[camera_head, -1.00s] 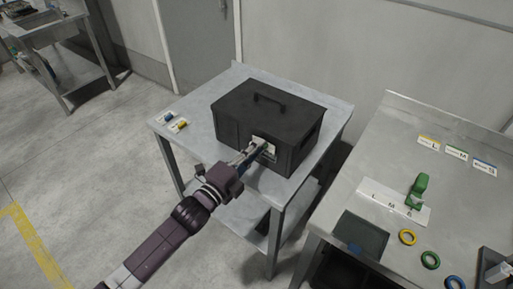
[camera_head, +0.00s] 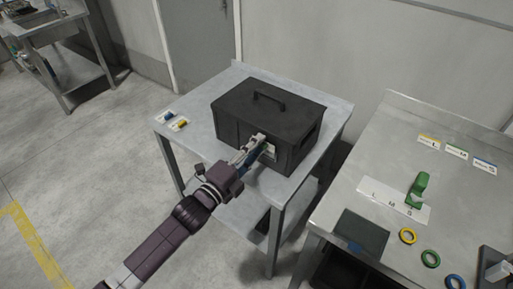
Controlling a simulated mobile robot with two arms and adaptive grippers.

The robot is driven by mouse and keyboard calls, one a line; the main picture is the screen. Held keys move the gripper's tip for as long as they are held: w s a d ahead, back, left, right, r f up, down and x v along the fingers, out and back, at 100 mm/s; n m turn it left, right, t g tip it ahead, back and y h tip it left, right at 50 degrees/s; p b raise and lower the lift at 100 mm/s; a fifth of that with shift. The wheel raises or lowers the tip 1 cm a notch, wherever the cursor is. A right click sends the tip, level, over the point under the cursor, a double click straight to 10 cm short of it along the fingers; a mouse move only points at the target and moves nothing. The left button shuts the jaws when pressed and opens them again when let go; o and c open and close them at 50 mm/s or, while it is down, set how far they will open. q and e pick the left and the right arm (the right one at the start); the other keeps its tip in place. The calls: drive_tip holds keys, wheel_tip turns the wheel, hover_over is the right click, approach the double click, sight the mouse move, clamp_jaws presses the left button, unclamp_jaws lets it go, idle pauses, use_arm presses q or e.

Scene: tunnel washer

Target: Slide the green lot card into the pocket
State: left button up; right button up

• **WRITTEN INSTRUCTION**
Copy each line above containing the string "robot".

• **SOLUTION TO THE PROBLEM**
Controlling a simulated mobile robot with two arms and adaptive grippers.
The robot is driven by mouse and keyboard calls, one a line; the main picture is the screen. Held keys move the gripper's tip for as long as they are held: w s a d ahead, back, left, right, r f up, down and x v along the fingers, out and back, at 100 mm/s; n m turn it left, right, t g tip it ahead, back and y h tip it left, right at 50 degrees/s; p b raise and lower the lift at 100 mm/s; a fifth of that with shift. The wheel raises or lowers the tip 1 cm a notch, wherever the cursor is. A right click sends the tip, level, over the point under the cursor, a double click straight to 10 cm short of it along the fingers; a mouse move only points at the target and moves nothing. The left button shuts the jaws when pressed and opens them again when let go; o and c open and close them at 50 mm/s or, while it is down, set how far they will open. q and e pick the left and the right arm (the right one at the start); the other keeps its tip in place. The calls: drive_tip holds keys, wheel_tip turns the wheel, hover_over is the right click, approach the double click, sight the mouse move, clamp_jaws presses the left button, unclamp_jaws lets it go, idle pauses, use_arm presses q or e.

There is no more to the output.